"Uma das primeiras lembranças que tenho dos meus 10 anos, quando meu pai abriu seu primeiro açougue no bairro do Bexiga, em São Paulo, é de uma menininha chegando ao balcão (bem mais alto que ela) com uma nota amassada de 5 cruzeiros na mão dizendo: "Moço, quero tudo isso de coxão mole em bifes". Coxão mole é um dos cortes que encabeçam a impropriamente chamada listas das "carnes de primeira". Sempre foi sinônimo de carne para bife (evidentemente do bife dos anos 50 e 60) e, apesar de sua grande popularidade era, - e é até hoje - insistentemente cortada de maneira errada.
Como regra geral, todas as carnes devem ser sempre cortadas transversalmente às fibras. O pobre coxão mole nunca teve essa sorte, provavelmente porque nunca teve a curiosidade de virá-lo de cabeça para baixo e cortar do jeito certo. Carnes que são próprias para alguns preparos são impróprias para outros, e com o coxão mole não é diferente. Apesar de ser o corte predileto para o bife dos anos 50 e 60, época em que era saboreado bem-passado, a situação mudou. Hoje a maior parte das pessoas prefere o seu bife ao ponto, ou seja, rosado, quando não vermelho, no centro. Infelizmente, nosso protagonista não se presta a esse tipo de apresentação, pois não é uma carne muito suculenta. Entretanto, é ótimo para assados, escalopes e milanesas.
Agora vamos mostrar o que fazer para obter do coxão mole o máximo aproveitamento, ou seja, o melhor em qualidade e o mínimo em perdas. Muitas carnes devem ser separadas em subcortes para que se possa chegar ao melhor corte.

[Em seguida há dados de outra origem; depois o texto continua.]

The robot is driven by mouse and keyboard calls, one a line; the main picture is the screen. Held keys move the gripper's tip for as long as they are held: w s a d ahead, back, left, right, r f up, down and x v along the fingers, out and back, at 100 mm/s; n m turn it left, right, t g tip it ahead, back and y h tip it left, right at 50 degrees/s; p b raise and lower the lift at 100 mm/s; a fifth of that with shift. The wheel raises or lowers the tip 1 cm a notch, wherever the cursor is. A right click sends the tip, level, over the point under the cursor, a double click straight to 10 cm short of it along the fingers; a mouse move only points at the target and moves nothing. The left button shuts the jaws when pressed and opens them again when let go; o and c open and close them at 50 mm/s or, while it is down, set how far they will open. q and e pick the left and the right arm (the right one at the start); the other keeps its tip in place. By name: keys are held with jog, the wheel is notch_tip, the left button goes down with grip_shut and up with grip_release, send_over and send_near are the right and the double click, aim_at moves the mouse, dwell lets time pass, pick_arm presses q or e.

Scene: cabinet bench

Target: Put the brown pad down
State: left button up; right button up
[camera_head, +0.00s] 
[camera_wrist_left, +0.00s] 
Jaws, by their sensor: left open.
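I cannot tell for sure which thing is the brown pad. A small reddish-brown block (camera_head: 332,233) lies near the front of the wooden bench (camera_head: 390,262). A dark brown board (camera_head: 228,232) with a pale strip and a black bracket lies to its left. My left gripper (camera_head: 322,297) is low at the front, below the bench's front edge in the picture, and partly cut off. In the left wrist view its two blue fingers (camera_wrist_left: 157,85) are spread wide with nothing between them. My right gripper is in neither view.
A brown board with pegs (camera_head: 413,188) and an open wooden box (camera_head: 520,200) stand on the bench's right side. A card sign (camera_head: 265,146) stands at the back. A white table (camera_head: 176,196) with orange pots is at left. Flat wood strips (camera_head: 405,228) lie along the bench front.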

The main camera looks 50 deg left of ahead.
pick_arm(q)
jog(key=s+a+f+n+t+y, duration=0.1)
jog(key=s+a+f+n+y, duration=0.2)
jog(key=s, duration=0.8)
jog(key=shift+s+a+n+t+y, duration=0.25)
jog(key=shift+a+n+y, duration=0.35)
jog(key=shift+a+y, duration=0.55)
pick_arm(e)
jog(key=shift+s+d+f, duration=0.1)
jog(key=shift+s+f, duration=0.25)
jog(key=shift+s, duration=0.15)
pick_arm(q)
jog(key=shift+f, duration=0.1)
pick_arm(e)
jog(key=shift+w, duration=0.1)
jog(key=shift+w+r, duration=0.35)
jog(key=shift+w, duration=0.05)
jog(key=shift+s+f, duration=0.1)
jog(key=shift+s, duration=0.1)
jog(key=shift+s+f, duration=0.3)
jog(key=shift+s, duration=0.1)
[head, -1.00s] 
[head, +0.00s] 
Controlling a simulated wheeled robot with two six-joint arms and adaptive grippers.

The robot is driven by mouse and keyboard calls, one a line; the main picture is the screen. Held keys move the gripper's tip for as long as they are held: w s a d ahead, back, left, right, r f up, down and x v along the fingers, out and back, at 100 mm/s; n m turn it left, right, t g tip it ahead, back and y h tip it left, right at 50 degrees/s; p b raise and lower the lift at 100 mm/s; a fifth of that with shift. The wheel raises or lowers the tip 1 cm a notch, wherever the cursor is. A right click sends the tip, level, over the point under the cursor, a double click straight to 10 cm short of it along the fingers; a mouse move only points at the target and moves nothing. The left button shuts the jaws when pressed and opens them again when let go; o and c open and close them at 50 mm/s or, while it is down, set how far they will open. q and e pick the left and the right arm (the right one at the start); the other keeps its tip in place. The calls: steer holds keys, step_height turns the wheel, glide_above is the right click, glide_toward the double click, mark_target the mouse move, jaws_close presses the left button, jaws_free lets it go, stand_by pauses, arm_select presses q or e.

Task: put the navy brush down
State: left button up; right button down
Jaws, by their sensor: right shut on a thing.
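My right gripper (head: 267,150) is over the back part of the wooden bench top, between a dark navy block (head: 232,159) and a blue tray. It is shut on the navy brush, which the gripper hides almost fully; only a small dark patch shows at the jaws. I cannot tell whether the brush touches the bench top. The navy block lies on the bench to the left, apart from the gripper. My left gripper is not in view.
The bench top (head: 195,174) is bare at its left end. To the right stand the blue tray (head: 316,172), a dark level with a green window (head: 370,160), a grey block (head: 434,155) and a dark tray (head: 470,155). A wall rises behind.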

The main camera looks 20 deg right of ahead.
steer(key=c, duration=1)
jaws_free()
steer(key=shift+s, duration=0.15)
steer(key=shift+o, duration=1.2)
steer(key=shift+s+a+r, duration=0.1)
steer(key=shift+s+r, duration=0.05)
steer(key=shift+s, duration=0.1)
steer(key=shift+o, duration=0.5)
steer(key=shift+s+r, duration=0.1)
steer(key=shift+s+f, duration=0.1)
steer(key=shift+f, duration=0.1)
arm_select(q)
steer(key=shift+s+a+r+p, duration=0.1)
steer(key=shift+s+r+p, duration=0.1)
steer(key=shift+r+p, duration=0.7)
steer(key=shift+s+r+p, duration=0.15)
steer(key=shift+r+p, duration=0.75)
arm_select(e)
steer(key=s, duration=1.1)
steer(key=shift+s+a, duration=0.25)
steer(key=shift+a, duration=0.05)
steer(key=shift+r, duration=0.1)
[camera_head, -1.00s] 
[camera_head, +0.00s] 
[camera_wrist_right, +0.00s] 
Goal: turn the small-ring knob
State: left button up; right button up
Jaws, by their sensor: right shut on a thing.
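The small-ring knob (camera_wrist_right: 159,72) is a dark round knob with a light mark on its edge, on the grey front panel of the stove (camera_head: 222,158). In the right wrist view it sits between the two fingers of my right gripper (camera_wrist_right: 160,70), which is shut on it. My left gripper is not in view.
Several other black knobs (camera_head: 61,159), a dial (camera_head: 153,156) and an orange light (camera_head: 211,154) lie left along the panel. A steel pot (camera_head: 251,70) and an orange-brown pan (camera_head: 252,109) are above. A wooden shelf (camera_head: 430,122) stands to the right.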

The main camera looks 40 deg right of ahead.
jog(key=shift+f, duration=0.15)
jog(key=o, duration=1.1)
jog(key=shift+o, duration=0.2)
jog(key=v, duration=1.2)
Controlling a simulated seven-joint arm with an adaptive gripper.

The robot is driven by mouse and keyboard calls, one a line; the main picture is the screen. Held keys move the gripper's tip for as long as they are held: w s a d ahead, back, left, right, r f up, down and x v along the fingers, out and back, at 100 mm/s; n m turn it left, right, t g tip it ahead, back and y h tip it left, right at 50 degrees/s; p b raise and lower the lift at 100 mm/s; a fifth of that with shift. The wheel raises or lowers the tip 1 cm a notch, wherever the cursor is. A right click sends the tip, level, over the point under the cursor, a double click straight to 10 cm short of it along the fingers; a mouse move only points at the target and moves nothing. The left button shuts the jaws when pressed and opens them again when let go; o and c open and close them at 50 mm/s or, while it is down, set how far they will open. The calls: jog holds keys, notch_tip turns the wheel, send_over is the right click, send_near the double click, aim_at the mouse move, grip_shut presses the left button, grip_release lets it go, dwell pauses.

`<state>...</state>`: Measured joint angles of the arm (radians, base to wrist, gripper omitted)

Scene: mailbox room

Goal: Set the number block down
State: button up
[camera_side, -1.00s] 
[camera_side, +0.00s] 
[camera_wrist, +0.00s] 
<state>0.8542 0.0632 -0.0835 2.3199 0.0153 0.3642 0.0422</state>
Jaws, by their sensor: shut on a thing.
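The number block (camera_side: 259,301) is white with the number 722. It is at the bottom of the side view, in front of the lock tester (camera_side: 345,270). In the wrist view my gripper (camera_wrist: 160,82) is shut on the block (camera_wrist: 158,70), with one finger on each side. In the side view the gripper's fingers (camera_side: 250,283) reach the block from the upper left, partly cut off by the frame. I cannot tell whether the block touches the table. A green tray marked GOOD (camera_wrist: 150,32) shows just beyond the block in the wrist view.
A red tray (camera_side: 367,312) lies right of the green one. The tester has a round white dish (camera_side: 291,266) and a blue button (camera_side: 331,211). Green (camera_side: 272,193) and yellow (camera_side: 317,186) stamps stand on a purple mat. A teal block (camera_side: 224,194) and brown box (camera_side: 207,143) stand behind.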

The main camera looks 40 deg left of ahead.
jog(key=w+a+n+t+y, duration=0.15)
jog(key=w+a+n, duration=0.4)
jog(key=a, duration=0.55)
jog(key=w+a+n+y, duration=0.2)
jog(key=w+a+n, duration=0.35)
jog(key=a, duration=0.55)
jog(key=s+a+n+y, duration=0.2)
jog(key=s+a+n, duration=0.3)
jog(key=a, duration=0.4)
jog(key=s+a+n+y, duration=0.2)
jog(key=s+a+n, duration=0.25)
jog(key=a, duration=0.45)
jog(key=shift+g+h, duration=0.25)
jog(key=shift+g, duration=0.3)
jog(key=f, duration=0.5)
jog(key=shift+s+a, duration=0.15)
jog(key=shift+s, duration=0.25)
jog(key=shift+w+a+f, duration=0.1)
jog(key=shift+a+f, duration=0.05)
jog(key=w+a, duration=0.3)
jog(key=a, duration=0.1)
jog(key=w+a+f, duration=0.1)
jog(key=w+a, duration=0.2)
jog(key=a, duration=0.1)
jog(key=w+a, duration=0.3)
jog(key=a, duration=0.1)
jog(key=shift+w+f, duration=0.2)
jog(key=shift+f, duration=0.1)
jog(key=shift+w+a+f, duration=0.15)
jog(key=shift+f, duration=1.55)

No caso do coxão mole a capa deve sempre ser retirada, pois ela esconde as fibras da carne, levando as pessoas, e até profissionais, a cortar ao longo delas, o que, definitivamente, é errado. Sem a capa (ela é perfeita para picadinhos), as fibras aparecem, desvendando todo o mistério. Felizmente, no caso do coxão mole, a capa não ultrapassa 20% da peça, assim 80% é carne de excelente qualidade. O coxão mole não tem nenhum nervo na parte interna. Removendo os nervos externos, temos uma carne limpa e totalmente aproveitável. É uma peça grande, pesando aproximadamente 6 kg. O ideal é fazer um corte pelo comprimento, ao longo da fibra, para separá-la em dois grandes pedaços alongados, um para assar e o outro para fazer escalopes. Importante: nunca bata nos bifes. Dependendo do prato, corte-os mais finos, o que é melhor que bater. A tagliatta italiana também fica ótima feita com coxão mole em fatias finas. Tempere os escalopes com sal, pimenta-do-reino moída na hora e gotas de vinagre balsâmico. Frite-os rapidamente em azeite e sirva com salada de rúcula.
Para assar a outra parte, faça da seguinte maneira: tempere-a com sal e pimenta-do-reino branca moída na hora, frite em azeite e depois leve ao forno bem quente. Regue com azeite e vinho tinto a cada 15 minutos. Vire a carne a cada 30 minutos, durante 1 hora e meia e sirva. Você terá uma agradável surpresa." (István Wessel in Wessel: os segredos da carne ; Ed. Melhoramentos, São Paulo, 1997)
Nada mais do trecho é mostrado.